**What is asked**
Repeat the records below exactly.

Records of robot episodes
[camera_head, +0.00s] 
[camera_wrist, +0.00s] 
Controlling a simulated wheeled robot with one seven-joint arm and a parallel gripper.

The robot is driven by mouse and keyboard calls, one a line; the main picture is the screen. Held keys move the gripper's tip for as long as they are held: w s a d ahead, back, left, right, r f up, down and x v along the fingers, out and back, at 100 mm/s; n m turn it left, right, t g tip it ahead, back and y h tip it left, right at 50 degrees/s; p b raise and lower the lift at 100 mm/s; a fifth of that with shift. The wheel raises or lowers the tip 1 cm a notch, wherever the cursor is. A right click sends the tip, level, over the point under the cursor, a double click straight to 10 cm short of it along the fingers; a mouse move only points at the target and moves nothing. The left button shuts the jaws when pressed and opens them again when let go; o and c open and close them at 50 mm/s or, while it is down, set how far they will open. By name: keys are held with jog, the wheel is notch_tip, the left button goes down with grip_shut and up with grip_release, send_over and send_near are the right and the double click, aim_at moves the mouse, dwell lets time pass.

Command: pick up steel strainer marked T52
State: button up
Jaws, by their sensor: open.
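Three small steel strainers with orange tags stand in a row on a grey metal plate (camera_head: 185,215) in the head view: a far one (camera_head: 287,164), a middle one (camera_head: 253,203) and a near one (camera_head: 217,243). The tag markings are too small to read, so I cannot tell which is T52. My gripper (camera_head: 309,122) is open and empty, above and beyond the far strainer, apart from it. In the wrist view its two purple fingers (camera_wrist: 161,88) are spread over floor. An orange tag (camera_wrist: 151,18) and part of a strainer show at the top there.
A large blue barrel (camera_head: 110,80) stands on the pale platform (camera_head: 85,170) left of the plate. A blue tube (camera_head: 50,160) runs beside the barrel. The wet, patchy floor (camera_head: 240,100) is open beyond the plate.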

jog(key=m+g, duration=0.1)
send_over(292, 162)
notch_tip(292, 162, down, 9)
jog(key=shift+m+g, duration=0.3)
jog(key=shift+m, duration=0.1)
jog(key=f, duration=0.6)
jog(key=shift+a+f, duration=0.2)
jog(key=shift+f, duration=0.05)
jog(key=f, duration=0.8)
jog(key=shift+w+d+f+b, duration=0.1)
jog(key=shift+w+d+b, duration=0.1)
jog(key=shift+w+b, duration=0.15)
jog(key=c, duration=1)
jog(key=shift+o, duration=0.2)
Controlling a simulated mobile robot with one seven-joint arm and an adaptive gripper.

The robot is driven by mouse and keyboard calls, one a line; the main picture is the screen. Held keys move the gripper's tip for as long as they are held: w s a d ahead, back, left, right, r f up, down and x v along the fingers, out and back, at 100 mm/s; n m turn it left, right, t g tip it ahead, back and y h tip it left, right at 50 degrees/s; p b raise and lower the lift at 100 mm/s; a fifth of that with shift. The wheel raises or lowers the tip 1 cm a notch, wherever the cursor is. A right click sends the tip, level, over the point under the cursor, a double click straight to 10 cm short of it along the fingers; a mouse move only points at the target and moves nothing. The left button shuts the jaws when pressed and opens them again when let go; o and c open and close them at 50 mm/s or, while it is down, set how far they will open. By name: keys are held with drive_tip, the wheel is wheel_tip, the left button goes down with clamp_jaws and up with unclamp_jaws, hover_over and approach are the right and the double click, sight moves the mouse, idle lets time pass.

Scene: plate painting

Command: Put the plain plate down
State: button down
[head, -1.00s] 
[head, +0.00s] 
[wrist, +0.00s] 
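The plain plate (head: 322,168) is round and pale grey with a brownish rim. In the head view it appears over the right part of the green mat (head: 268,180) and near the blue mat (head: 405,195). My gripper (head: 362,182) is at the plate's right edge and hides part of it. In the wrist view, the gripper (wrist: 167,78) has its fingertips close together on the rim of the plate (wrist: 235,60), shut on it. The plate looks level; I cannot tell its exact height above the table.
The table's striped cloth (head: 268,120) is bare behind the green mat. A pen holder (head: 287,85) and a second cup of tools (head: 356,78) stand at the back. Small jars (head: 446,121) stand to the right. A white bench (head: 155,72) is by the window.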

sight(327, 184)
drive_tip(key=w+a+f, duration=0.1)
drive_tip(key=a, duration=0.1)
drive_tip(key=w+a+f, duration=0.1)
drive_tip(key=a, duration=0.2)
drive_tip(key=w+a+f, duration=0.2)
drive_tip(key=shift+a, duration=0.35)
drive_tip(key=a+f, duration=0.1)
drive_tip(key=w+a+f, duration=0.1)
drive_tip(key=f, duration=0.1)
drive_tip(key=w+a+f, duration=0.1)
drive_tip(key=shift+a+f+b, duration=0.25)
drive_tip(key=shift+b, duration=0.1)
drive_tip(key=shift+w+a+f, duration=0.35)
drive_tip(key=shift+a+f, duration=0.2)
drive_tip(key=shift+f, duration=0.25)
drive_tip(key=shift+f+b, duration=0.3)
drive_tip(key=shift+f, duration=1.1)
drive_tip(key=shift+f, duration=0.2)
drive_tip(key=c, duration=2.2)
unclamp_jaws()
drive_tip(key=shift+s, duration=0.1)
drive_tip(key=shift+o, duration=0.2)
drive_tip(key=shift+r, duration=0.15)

**Complete answer**
[camera_head, +0.00s] 
[camera_wrist, +0.00s] 
Controlling a simulated wheeled robot with one seven-joint arm and a parallel gripper.

The robot is driven by mouse and keyboard calls, one a line; the main picture is the screen. Held keys move the gripper's tip for as long as they are held: w s a d ahead, back, left, right, r f up, down and x v along the fingers, out and back, at 100 mm/s; n m turn it left, right, t g tip it ahead, back and y h tip it left, right at 50 degrees/s; p b raise and lower the lift at 100 mm/s; a fifth of that with shift. The wheel raises or lowers the tip 1 cm a notch, wherever the cursor is. A right click sends the tip, level, over the point under the cursor, a double click straight to 10 cm short of it along the fingers; a mouse move only points at the target and moves nothing. The left button shuts the jaws when pressed and opens them again when let go; o and c open and close them at 50 mm/s or, while it is down, set how far they will open. By name: keys are held with jog, the wheel is notch_tip, the left button goes down with grip_shut and up with grip_release, send_over and send_near are the right and the double click, aim_at moves the mouse, dwell lets time pass.

Command: pick up steel strainer marked T52
State: button up
Jaws, by their sensor: open.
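Three small steel strainers with orange tags stand in a row on a grey metal plate (camera_head: 185,215) in the head view: a far one (camera_head: 287,164), a middle one (camera_head: 253,203) and a near one (camera_head: 217,243). The tag markings are too small to read, so I cannot tell which is T52. My gripper (camera_head: 309,122) is open and empty, above and beyond the far strainer, apart from it. In the wrist view its two purple fingers (camera_wrist: 161,88) are spread over floor. An orange tag (camera_wrist: 151,18) and part of a strainer show at the top there.
A large blue barrel (camera_head: 110,80) stands on the pale platform (camera_head: 85,170) left of the plate. A blue tube (camera_head: 50,160) runs beside the barrel. The wet, patchy floor (camera_head: 240,100) is open beyond the plate.

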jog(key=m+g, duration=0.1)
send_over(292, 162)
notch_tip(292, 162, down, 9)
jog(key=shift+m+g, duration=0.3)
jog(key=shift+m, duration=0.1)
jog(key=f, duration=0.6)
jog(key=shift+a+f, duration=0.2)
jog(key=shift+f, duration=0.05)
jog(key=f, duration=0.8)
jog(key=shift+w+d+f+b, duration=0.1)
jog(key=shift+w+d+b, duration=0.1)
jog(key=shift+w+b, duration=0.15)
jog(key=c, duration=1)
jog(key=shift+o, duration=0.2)
Controlling a simulated mobile robot with one seven-joint arm and an adaptive gripper.

The robot is driven by mouse and keyboard calls, one a line; the main picture is the screen. Held keys move the gripper's tip for as long as they are held: w s a d ahead, back, left, right, r f up, down and x v along the fingers, out and back, at 100 mm/s; n m turn it left, right, t g tip it ahead, back and y h tip it left, right at 50 degrees/s; p b raise and lower the lift at 100 mm/s; a fifth of that with shift. The wheel raises or lowers the tip 1 cm a notch, wherever the cursor is. A right click sends the tip, level, over the point under the cursor, a double click straight to 10 cm short of it along the fingers; a mouse move only points at the target and moves nothing. The left button shuts the jaws when pressed and opens them again when let go; o and c open and close them at 50 mm/s or, while it is down, set how far they will open. By name: keys are held with drive_tip, the wheel is wheel_tip, the left button goes down with clamp_jaws and up with unclamp_jaws, hover_over and approach are the right and the double click, sight moves the mouse, idle lets time pass.

Scene: plate painting

Command: Put the plain plate down
State: button down
[head, -1.00s] 
[head, +0.00s] 
[wrist, +0.00s] 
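The plain plate (head: 322,168) is round and pale grey with a brownish rim. In the head view it appears over the right part of the green mat (head: 268,180) and near the blue mat (head: 405,195). My gripper (head: 362,182) is at the plate's right edge and hides part of it. In the wrist view, the gripper (wrist: 167,78) has its fingertips close together on the rim of the plate (wrist: 235,60), shut on it. The plate looks level; I cannot tell its exact height above the table.
The table's striped cloth (head: 268,120) is bare behind the green mat. A pen holder (head: 287,85) and a second cup of tools (head: 356,78) stand at the back. Small jars (head: 446,121) stand to the right. A white bench (head: 155,72) is by the window.

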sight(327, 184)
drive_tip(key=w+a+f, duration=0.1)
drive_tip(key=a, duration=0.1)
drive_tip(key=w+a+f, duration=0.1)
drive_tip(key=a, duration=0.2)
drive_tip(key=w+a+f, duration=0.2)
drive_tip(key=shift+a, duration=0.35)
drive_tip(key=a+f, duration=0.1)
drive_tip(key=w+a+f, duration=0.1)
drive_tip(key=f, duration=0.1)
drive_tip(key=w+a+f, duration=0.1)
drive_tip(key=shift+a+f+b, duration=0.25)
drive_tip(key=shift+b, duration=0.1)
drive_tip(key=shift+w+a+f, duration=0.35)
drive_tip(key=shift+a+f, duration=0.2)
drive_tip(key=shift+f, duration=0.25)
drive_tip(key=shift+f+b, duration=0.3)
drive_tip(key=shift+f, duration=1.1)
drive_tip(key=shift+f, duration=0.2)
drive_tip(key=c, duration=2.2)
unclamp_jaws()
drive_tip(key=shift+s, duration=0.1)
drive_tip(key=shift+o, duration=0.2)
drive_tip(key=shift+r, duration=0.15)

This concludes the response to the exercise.